STATED TASK - Extract the complete listing and output it unchanged.

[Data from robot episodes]
━━━━━━
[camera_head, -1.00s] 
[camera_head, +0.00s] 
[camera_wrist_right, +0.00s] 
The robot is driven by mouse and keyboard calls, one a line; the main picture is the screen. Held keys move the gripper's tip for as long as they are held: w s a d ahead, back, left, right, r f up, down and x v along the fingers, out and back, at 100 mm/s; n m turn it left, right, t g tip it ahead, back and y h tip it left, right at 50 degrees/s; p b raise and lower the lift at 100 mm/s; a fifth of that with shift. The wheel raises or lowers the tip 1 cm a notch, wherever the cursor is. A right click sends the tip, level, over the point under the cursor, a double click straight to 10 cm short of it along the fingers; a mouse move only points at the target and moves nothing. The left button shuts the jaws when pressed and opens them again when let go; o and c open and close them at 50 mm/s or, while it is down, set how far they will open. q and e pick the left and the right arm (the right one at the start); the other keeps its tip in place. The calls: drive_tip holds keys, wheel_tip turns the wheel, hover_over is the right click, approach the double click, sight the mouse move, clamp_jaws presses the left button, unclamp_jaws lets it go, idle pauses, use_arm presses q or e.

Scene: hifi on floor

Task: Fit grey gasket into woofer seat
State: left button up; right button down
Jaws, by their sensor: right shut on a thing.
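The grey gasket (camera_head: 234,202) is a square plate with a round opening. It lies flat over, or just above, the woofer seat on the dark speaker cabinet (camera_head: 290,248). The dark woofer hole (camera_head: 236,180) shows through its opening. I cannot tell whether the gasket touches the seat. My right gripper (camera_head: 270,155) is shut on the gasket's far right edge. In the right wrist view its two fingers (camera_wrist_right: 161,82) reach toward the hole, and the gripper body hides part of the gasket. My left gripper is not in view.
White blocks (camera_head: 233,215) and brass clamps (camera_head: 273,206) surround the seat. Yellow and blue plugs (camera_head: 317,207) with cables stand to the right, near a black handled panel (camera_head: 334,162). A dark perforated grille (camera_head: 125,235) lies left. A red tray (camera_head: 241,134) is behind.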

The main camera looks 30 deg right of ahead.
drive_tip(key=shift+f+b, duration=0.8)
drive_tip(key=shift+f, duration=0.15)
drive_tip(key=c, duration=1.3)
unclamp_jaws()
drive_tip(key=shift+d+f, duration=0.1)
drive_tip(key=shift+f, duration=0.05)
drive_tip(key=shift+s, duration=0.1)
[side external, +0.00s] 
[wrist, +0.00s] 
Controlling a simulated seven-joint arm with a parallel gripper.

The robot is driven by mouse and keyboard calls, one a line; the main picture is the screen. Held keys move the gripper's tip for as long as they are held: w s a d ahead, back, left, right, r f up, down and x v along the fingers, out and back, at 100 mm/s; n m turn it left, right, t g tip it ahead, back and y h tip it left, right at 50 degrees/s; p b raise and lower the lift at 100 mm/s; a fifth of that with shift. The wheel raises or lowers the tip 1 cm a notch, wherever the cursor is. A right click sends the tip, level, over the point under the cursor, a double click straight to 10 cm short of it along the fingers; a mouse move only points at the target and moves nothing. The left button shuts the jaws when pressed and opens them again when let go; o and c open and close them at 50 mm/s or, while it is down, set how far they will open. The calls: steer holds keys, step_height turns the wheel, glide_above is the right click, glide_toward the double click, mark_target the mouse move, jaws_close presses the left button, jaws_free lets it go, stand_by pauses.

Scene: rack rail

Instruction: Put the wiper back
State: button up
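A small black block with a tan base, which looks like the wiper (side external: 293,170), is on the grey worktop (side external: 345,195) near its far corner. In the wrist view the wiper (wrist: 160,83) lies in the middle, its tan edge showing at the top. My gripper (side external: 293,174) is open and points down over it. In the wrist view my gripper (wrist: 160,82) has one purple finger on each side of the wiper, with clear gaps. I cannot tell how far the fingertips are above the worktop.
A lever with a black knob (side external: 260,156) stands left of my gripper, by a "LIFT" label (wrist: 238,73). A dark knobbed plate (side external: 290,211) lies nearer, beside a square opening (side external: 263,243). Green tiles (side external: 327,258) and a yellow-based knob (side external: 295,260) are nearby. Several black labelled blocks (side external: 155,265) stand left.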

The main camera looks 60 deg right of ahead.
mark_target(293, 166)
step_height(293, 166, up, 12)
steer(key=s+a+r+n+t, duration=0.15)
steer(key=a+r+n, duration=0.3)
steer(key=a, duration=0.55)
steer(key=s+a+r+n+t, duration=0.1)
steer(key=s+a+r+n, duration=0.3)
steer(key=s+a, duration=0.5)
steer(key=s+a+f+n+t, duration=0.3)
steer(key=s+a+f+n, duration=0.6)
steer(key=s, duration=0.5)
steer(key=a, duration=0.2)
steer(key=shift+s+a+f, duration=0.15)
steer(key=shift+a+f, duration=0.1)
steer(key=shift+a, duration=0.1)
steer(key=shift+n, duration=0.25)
━━━━━━
SOLUTION FOR THIS TASK -
[camera_head, -1.00s] 
[camera_head, +0.00s] 
[camera_wrist_right, +0.00s] 
The robot is driven by mouse and keyboard calls, one a line; the main picture is the screen. Held keys move the gripper's tip for as long as they are held: w s a d ahead, back, left, right, r f up, down and x v along the fingers, out and back, at 100 mm/s; n m turn it left, right, t g tip it ahead, back and y h tip it left, right at 50 degrees/s; p b raise and lower the lift at 100 mm/s; a fifth of that with shift. The wheel raises or lowers the tip 1 cm a notch, wherever the cursor is. A right click sends the tip, level, over the point under the cursor, a double click straight to 10 cm short of it along the fingers; a mouse move only points at the target and moves nothing. The left button shuts the jaws when pressed and opens them again when let go; o and c open and close them at 50 mm/s or, while it is down, set how far they will open. q and e pick the left and the right arm (the right one at the start); the other keeps its tip in place. The calls: drive_tip holds keys, wheel_tip turns the wheel, hover_over is the right click, approach the double click, sight the mouse move, clamp_jaws presses the left button, unclamp_jaws lets it go, idle pauses, use_arm presses q or e.

Scene: hifi on floor

Task: Fit grey gasket into woofer seat
State: left button up; right button down
Jaws, by their sensor: right shut on a thing.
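The grey gasket (camera_head: 234,202) is a square plate with a round opening. It lies flat over, or just above, the woofer seat on the dark speaker cabinet (camera_head: 290,248). The dark woofer hole (camera_head: 236,180) shows through its opening. I cannot tell whether the gasket touches the seat. My right gripper (camera_head: 270,155) is shut on the gasket's far right edge. In the right wrist view its two fingers (camera_wrist_right: 161,82) reach toward the hole, and the gripper body hides part of the gasket. My left gripper is not in view.
White blocks (camera_head: 233,215) and brass clamps (camera_head: 273,206) surround the seat. Yellow and blue plugs (camera_head: 317,207) with cables stand to the right, near a black handled panel (camera_head: 334,162). A dark perforated grille (camera_head: 125,235) lies left. A red tray (camera_head: 241,134) is behind.

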The main camera looks 30 deg right of ahead.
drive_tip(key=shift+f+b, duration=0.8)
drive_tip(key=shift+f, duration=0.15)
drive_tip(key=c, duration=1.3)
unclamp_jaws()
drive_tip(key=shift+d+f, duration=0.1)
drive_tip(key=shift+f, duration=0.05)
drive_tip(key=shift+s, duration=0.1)
[side external, +0.00s] 
[wrist, +0.00s] 
Controlling a simulated seven-joint arm with a parallel gripper.

The robot is driven by mouse and keyboard calls, one a line; the main picture is the screen. Held keys move the gripper's tip for as long as they are held: w s a d ahead, back, left, right, r f up, down and x v along the fingers, out and back, at 100 mm/s; n m turn it left, right, t g tip it ahead, back and y h tip it left, right at 50 degrees/s; p b raise and lower the lift at 100 mm/s; a fifth of that with shift. The wheel raises or lowers the tip 1 cm a notch, wherever the cursor is. A right click sends the tip, level, over the point under the cursor, a double click straight to 10 cm short of it along the fingers; a mouse move only points at the target and moves nothing. The left button shuts the jaws when pressed and opens them again when let go; o and c open and close them at 50 mm/s or, while it is down, set how far they will open. The calls: steer holds keys, step_height turns the wheel, glide_above is the right click, glide_toward the double click, mark_target the mouse move, jaws_close presses the left button, jaws_free lets it go, stand_by pauses.

Scene: rack rail

Instruction: Put the wiper back
State: button up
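A small black block with a tan base, which looks like the wiper (side external: 293,170), is on the grey worktop (side external: 345,195) near its far corner. In the wrist view the wiper (wrist: 160,83) lies in the middle, its tan edge showing at the top. My gripper (side external: 293,174) is open and points down over it. In the wrist view my gripper (wrist: 160,82) has one purple finger on each side of the wiper, with clear gaps. I cannot tell how far the fingertips are above the worktop.
A lever with a black knob (side external: 260,156) stands left of my gripper, by a "LIFT" label (wrist: 238,73). A dark knobbed plate (side external: 290,211) lies nearer, beside a square opening (side external: 263,243). Green tiles (side external: 327,258) and a yellow-based knob (side external: 295,260) are nearby. Several black labelled blocks (side external: 155,265) stand left.

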The main camera looks 60 deg right of ahead.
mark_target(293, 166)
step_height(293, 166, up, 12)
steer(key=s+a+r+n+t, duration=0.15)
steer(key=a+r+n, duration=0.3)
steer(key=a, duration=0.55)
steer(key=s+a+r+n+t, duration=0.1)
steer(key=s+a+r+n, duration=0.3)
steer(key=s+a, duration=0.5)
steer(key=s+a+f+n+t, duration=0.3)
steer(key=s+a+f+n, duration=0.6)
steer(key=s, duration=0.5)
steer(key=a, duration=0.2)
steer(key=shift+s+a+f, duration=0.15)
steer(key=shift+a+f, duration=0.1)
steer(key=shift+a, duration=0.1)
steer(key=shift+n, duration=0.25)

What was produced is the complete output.